I would like to create a batch script, to go through 20,000 links in a DB, and weed out all the 404s and such. How would I get the HTTP status code for a remote url?

Preferably not using curl, since I dont have it installed.

4 Answers4

13

CURL would be perfect but since you don't have it, you'll have to get down and dirty with sockets.
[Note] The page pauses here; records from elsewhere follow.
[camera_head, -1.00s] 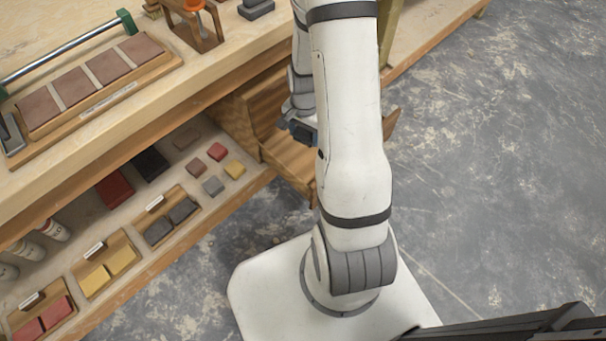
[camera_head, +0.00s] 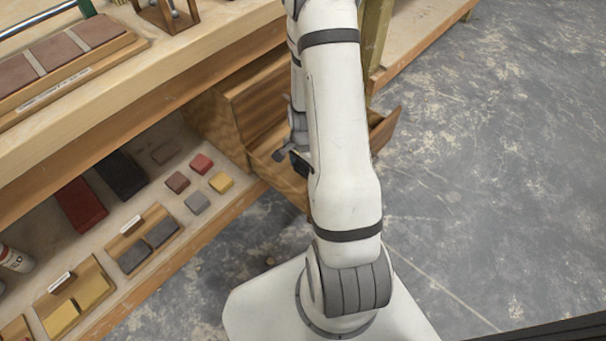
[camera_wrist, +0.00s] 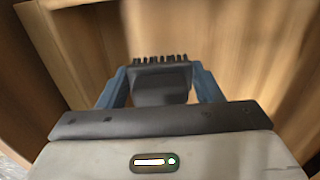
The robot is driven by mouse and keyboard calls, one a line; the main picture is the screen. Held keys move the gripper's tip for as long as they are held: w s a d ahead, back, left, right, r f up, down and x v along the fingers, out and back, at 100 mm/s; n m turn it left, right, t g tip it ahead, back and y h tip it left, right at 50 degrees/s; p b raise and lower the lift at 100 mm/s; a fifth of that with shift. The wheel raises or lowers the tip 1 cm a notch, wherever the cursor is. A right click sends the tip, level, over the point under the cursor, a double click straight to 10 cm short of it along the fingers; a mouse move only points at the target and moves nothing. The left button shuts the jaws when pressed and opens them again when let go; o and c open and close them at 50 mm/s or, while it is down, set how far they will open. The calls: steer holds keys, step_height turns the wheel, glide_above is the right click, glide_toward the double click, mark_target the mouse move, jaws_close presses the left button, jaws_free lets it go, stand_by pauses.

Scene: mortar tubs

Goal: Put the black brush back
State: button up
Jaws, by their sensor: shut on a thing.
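The black brush (camera_wrist: 160,88) is between the two blue fingers of my gripper (camera_wrist: 160,75) in the wrist view, its dark bristles toward the far side. My gripper is shut on it. In the head view my gripper (camera_head: 294,160) is small and partly hidden by my arm, at the open wooden drawer (camera_head: 282,182) under the bench. The wrist view shows wooden walls (camera_wrist: 85,50) close around the brush. I cannot tell whether the brush touches the wood.
The workbench top (camera_head: 215,50) holds a rack of brown blocks (camera_head: 60,60). The shelf (camera_head: 160,205) below it carries several coloured blocks and small wooden trays. The grey floor (camera_head: 480,170) to the right is clear.

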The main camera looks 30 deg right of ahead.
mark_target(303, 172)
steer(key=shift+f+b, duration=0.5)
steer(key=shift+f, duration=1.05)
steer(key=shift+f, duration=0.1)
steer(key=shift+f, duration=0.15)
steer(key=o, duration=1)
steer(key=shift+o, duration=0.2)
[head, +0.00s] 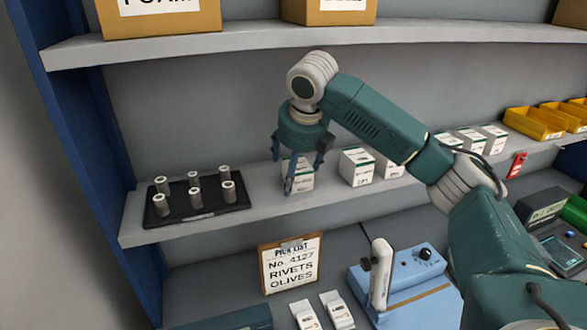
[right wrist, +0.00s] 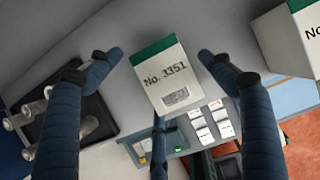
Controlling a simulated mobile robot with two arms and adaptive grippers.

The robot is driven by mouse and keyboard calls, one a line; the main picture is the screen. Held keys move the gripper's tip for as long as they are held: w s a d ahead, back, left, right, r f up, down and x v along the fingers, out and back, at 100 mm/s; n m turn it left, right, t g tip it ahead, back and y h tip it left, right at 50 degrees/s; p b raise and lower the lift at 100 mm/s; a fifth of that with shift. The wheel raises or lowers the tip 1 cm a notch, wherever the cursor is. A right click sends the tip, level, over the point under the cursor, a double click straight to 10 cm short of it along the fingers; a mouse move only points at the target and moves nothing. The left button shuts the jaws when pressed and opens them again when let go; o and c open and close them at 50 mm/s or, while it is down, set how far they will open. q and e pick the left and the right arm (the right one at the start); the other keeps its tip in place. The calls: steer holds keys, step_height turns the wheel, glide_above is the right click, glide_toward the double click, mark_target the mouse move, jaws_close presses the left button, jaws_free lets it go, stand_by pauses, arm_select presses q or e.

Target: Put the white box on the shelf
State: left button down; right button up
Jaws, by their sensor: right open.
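A white box (head: 302,178) with a green top edge stands on the middle shelf (head: 275,203), to the right of the black tray. In the right wrist view the box (right wrist: 166,78) shows the label "No. 3351". My right gripper (head: 300,168) is over the box from above, its dark blue fingers spread around it. In the right wrist view the open gripper (right wrist: 158,62) has a finger on each side of the box, with visible gaps, and a third finger below. The fingers partly hide the box in the head view. My left gripper is not in view.
Similar white boxes (head: 357,167) stand to the right on the same shelf. A black tray (head: 207,213) holds several metal cylinders at the left. Yellow bins (head: 535,123) stand far right. Below are a pick list sign (head: 291,263) and a blue machine (head: 415,270).

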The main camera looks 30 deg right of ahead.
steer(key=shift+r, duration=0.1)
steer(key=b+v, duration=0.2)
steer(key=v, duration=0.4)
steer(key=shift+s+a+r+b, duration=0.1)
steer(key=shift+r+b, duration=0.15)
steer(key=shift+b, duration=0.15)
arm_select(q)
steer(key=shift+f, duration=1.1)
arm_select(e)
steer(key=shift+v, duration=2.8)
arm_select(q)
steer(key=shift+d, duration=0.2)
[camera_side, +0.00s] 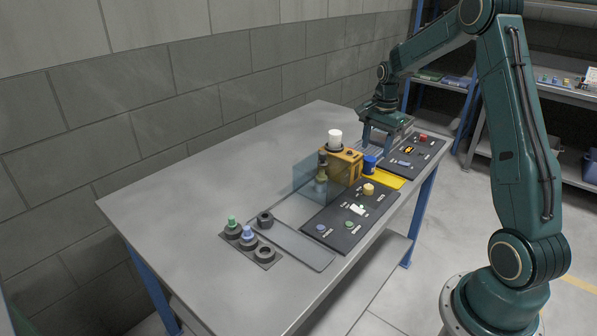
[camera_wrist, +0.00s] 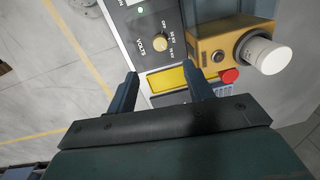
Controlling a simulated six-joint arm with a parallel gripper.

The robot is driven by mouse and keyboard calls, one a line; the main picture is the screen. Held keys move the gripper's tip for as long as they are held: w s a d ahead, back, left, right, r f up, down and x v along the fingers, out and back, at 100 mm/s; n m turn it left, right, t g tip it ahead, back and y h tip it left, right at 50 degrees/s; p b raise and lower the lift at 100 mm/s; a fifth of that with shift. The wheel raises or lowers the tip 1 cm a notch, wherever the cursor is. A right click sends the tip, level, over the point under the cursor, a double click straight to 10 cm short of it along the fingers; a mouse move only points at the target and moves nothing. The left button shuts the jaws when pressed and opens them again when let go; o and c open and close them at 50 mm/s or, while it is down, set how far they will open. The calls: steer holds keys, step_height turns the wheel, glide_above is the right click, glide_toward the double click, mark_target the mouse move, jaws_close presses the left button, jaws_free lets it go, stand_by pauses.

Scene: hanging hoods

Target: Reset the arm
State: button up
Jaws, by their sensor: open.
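My gripper (camera_side: 378,143) is over the far right part of the table, above the dark panels and behind the blue cylinder (camera_side: 369,164). In the wrist view my gripper (camera_wrist: 159,74) has its two fingers apart, with nothing between them. A yellow plate (camera_wrist: 166,80) lies below and just beyond the fingertips. My arm reaches in from the right, bent at the elbow.
A clear hood (camera_side: 304,178) surrounds a dark bottle-like item. A knobbed panel (camera_side: 338,234) lies in front. The table's left is clear.

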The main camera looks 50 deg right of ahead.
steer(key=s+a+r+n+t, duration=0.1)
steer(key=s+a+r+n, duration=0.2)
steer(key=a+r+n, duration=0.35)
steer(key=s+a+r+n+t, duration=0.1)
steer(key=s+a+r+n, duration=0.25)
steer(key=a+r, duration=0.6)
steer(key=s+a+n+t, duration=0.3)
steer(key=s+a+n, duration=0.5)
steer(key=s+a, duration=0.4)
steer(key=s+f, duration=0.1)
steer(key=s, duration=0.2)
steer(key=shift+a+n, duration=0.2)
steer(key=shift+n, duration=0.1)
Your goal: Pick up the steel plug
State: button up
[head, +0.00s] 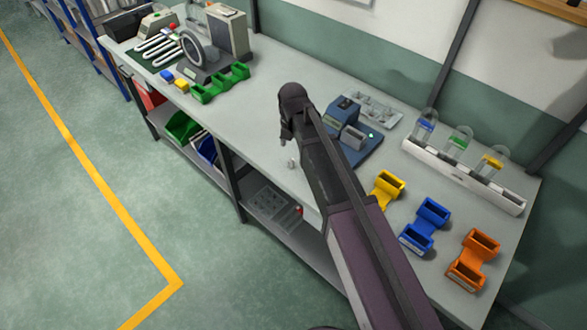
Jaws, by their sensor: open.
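A small pale grey metallic piece (292,163), which looks like the steel plug, is on the grey workbench (262,122) near its front edge, just left of my arm. It is too small to make out its shape. My arm reaches in from the bottom right, and my gripper (285,139) points down over the bench, a little behind the piece in the picture. The gripper is open and appears empty. The fingers are small and partly hidden by my dark wrist. I cannot tell their height above the bench.
A blue machine (343,110) stands behind my arm. A clear tray (372,108) lies behind it. A white rack (464,177) holds clear bags. Yellow (388,187), blue (425,226) and orange (473,260) holders stand right. A green holder (220,84) and grey machine (228,32) stand left.

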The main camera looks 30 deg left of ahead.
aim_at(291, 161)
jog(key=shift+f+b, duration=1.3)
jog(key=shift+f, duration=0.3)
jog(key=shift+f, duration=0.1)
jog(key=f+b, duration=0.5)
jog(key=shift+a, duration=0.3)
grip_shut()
The technique is:

  1. Open a socket to the server.
  2. Send an HTTP HEAD request.
  3. Parse the response.

Here is a quick example:

<?php

$url = parse_url('http://www.example.com/index.html');

$host = $url['host'];
$port = $url['port'];
$path = $url['path'];
$query = $url['query'];
if(!$port)
    $port = 80;

$request = "HEAD $path?$query HTTP/1.1\r\n"
          ."Host: $host\r\n"
          ."Connection: close\r\n"
          ."\r\n";

$address = gethostbyname($host);
$socket = socket_create(AF_INET, SOCK_STREAM, SOL_TCP);
socket_connect($socket, $address, $port);

socket_write($socket, $request, strlen($request));

$response = split(' ', socket_read($socket, 1024));

print "<p>Response: ". $response[1] ."</p>\r\n";

socket_close($socket);

?>

UPDATE: I've added a few lines to parse the URL

schpet
  • 9,664
  • 6
  • 32
  • 35
Adam Pierce
  • 33,531
  • 22
  • 69
  • 89
3

If im not mistaken none of the php built-in functions return the http status of a remote url, so the best option would be to use sockets to open a connection to the server, send a request and parse the response status:

pseudo code:

parse url => $host, $port, $path
$http_request = "GET $path HTTP/1.0\nHhost: $host\n\n";
$fp = fsockopen($host, $port, $errno, $errstr, $timeout), check for any errors
fwrite($fp, $request)
while (!feof($fp)) {
   $headers .= fgets($fp, 4096);
   $status = <parse $headers >
   if (<status read>)
     break;
}
fclose($fp)

Another option is to use an already build http client class in php that can return the headers without fetching the full page content, there should be a few open source classes available on the net...

J.C. Inacio
  • 4,442
  • 2
  • 22
  • 25
1

This page looks like it has a pretty good setup to download a page using either curl or fsockopen, and can get the HTTP headers using either method (which is what you want, really).

After using that method, you'd want to check $output['info']['http_code'] to get the data you want.

Hope that helps.

Sean Schulte
  • 3,955
  • 1
  • 17
  • 6
1

You can use PEAR's HTTP::head function.
http://pear.php.net/manual/en/package.http.http.head.php

sanxiyn
  • 3,648
  • 1
  • 19
  • 15